Luke 4:1-13; 2 Timothy 3:10-17; Psalm 119:97-104
So, this week, is the second in our rhythm of life series
and having looked at pray, we are now going to consider read,
before moving on to learn, tell, serve, and give.
A key aspect of Christian life is the Bible, our Holy book,
in which God reveals himself and his purposes for Creation,
culminating in the life, death and resurrection of Christ,
and the formation of the church which results.
This is the story that is told throughout the pages of the Bible,
pages we consider inspired by the Holy Spirit,
and as Paul said in his letter to Timothy,
“useful for teaching, reproof, correction and training in righteousness.”
But there are ways that we really shouldn’t use the Bible.
For instance, I remember as a teenager
being in a great quandary about a relationship I was in.
When all else had failed I turned to the Bible,
and began by advising God of my intention to consult him
through a highly irregular method of Bible reading,
which I can only describe as Bible roulette.

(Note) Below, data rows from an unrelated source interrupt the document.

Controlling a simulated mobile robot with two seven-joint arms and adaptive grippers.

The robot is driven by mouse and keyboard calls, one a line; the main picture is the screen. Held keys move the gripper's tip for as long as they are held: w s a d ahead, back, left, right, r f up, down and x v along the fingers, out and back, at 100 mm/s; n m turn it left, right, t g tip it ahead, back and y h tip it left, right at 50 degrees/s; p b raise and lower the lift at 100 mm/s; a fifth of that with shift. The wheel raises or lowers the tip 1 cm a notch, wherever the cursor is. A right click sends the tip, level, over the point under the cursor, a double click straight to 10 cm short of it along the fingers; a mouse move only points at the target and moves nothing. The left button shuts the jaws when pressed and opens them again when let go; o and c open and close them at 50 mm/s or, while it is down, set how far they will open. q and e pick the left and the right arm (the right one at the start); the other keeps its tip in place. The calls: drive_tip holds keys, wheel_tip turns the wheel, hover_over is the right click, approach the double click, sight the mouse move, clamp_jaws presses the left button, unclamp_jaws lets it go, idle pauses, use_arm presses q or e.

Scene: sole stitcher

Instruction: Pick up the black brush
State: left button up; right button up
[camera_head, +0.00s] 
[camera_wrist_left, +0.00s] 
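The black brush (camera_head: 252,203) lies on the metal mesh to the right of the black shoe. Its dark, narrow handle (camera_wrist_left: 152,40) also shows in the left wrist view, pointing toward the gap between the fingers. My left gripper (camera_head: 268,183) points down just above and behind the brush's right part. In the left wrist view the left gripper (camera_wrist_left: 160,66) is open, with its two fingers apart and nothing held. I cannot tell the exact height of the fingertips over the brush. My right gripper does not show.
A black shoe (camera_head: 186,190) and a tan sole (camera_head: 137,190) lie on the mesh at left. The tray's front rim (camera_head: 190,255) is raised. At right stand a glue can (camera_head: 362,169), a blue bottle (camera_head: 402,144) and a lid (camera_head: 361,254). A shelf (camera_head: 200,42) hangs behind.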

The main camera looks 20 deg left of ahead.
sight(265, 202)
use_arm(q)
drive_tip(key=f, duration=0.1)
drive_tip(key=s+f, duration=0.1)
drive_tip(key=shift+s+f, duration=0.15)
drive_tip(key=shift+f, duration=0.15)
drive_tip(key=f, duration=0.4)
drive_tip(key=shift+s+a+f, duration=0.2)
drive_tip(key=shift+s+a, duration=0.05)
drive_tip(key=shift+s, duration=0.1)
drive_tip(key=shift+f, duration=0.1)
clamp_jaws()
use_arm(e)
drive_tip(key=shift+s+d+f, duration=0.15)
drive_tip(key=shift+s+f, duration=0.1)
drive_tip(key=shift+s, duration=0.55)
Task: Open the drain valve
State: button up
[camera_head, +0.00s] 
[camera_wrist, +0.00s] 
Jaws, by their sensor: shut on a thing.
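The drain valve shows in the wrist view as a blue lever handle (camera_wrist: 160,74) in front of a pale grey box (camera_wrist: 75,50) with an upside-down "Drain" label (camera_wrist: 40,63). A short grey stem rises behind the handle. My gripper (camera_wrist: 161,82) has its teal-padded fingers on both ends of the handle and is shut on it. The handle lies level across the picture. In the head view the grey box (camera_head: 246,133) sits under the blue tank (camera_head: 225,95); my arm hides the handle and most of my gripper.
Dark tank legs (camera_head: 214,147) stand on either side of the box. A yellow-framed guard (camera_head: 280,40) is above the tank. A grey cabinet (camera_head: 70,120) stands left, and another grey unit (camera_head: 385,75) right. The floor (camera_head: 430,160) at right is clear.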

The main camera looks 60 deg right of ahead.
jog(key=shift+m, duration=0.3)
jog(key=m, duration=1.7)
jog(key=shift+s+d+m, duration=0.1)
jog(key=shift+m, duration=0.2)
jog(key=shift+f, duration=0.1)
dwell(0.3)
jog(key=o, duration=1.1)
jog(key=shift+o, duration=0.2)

The method involves flicking through the Bible at speed
with your eyes closed,
and jamming your finger in at random.
The passage your finger lands on
should contain God’s will for your life.
Of course, if the first one doesn’t look right,
or if it doesn’t give you the answer you want,
just have another go,
until you hit on something that seems to be the right fit.
Now, this is a great example of how not to read the Bible.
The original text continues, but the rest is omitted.